Mi primer impulso cuando me pasa una cosa así —la muerte— es dar un paseo. De varios kilómetros a ser posible. Eso fue exactamente lo que hice. Me vestí, salí a la calle y, cuando me di cuenta, estaba en las afueras, frente a un árbol en el que, años más tarde, situé el principio de mi tercera novela: el árbol en el que se ahorca la madre de la protagonista. Hice tantos esfuerzos por llorar que me extraña que no me saliera una fístula. No lloré ni tampoco me salieron hemorroides. En realidad, no pasó nada. Volví a casa. Comí y me metí en la cama.

Por la tarde, bajé con mis padres, amigos de los padres de F., al tanatorio. ¡Qué edificio más atroz! Y qué catálogo de visajes, por el amor de Dios… Gente que, en circunstancias normales, no se hubiese molestado ni en escupirme a la cara, me abrazaba hecha un mar de lágrimas.

—¿Cómo estás?

—Tengo ganas de vomitar.

Sigo sin saber si las náuseas estaban provocadas por ellos o por la muerte de mi amigo F. El caso es que mi madre, con muy buen criterio, me sacó de allí, me llevó a casa y me metió de nuevo en la cama. Me tuvo casi tres días a base de caldos y somníferos y eludí como pude el duelo. Años más tarde, varios amigos me han reprochado que no se puede ir así por el mundo: eludiendo el duelo.

—Algún día saldrá por alguna parte toda la mierda que ocultas debajo de la alfombra —dicen.

Supongo que tienen razón. Por el momento, sigo acumulando mierda bajo la alfombra.
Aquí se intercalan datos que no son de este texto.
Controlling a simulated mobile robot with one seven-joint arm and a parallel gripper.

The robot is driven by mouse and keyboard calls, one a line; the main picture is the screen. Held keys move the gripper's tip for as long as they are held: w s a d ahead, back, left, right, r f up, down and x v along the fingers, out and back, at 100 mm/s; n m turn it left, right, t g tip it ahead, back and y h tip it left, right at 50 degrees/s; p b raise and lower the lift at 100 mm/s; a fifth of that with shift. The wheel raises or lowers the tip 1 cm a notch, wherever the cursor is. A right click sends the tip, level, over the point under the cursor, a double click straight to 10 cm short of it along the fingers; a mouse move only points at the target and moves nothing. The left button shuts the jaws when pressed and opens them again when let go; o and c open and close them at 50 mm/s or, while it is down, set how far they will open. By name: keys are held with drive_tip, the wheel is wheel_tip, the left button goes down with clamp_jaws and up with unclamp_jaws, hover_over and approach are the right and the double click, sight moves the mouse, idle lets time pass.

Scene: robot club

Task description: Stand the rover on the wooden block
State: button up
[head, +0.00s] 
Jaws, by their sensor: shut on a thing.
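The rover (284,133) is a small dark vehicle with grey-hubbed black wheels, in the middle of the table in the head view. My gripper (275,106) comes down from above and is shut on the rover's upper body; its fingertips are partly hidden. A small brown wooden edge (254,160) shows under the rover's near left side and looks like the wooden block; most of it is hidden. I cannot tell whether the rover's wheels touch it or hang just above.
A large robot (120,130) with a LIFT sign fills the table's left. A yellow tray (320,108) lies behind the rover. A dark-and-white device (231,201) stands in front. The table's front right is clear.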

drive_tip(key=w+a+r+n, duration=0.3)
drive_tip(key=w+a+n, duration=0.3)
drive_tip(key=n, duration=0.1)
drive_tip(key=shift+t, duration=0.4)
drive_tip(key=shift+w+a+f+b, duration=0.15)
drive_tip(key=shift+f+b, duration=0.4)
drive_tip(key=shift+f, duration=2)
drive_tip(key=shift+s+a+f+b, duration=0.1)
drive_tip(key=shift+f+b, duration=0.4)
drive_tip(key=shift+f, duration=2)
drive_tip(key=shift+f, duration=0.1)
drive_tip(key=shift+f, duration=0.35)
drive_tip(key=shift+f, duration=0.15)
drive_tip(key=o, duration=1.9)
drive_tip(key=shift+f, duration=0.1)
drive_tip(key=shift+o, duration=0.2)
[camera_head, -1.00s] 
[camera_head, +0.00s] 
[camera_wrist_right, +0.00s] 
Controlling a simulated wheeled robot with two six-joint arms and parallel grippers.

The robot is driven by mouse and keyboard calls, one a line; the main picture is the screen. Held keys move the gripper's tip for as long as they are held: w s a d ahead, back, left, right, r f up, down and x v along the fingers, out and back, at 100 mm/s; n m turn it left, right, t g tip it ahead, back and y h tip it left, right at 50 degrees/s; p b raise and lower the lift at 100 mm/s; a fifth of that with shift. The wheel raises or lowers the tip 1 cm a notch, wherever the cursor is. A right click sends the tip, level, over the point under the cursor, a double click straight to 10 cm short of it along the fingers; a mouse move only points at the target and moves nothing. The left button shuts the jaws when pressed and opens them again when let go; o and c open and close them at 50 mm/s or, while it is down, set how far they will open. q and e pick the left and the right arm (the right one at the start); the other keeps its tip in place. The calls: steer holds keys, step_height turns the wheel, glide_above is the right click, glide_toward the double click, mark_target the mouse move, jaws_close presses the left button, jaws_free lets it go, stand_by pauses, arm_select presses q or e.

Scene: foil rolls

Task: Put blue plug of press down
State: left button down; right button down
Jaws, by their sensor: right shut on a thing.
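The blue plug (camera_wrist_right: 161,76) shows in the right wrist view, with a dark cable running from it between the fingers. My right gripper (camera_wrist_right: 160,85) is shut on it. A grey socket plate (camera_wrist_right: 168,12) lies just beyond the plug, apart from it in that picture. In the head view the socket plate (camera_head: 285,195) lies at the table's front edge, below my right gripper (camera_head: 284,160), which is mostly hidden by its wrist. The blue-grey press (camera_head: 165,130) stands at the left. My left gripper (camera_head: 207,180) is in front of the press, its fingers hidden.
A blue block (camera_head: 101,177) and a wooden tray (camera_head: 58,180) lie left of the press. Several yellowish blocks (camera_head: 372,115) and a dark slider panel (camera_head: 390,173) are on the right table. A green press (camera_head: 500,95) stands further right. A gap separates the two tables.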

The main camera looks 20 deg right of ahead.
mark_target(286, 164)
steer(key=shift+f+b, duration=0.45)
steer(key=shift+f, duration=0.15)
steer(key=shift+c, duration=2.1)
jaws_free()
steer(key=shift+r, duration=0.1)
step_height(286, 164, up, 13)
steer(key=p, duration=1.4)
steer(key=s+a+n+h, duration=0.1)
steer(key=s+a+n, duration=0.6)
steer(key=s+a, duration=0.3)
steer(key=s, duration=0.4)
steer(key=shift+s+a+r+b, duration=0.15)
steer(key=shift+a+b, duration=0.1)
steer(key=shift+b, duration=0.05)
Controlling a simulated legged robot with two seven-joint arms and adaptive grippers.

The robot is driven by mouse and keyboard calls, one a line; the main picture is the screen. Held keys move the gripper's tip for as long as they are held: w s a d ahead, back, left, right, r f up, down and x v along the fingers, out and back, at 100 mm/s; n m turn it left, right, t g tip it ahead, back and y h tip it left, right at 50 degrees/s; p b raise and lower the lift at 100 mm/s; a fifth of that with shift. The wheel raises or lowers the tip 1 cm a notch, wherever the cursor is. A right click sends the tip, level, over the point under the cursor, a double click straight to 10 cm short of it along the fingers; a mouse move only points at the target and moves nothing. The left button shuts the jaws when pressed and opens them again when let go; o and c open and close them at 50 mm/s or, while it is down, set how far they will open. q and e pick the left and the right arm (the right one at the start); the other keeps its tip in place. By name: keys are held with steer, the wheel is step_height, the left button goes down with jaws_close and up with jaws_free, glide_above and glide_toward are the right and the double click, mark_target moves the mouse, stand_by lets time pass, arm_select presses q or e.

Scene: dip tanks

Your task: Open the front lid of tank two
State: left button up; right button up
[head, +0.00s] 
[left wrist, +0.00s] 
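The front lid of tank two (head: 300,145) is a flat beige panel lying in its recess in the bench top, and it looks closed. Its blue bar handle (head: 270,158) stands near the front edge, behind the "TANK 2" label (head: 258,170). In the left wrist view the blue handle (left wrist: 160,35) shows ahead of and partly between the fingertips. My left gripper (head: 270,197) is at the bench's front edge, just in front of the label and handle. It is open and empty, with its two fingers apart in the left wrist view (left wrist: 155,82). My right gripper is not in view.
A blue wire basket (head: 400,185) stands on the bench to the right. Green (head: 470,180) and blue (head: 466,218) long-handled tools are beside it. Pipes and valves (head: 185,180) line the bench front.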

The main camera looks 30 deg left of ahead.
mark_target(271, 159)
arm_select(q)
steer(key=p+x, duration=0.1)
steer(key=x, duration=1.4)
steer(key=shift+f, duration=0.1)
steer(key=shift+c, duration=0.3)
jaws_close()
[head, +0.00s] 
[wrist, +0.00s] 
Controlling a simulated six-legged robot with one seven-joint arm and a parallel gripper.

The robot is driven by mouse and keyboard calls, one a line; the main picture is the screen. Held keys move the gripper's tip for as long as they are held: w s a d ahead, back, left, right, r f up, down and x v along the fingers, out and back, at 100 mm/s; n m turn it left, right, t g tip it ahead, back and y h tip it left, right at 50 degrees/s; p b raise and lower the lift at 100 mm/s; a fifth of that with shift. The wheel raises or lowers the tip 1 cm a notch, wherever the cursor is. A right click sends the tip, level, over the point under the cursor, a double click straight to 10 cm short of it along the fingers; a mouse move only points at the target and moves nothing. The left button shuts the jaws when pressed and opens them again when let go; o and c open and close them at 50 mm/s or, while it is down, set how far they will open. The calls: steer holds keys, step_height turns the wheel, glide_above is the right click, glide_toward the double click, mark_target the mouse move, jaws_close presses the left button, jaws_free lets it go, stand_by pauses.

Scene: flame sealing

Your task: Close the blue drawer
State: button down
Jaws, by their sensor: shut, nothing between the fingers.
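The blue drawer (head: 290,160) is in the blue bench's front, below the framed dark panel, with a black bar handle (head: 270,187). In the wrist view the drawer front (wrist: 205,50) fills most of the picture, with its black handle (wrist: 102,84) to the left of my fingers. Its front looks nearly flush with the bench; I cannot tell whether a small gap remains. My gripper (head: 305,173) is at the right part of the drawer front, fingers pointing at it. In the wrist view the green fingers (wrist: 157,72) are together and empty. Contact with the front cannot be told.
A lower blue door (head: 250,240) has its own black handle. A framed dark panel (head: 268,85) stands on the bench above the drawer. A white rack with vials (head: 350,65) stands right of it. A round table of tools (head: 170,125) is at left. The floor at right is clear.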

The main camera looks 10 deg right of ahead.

Después han venido otras muertes, como la de mi tía P. La noche antes de morir, dormí con ella. Yo venía (borracho) de pasar el día en la calle, bebiendo con mis amigas.

—Anda, ven aquí —me dijo (amarilla, de color pergamino).

Me metí en la cama con ella y me quedé frito. 24 horas más tarde, era ella la que estaba frita. Otros tres días en la cama, en coma, a base de caldos y somníferos.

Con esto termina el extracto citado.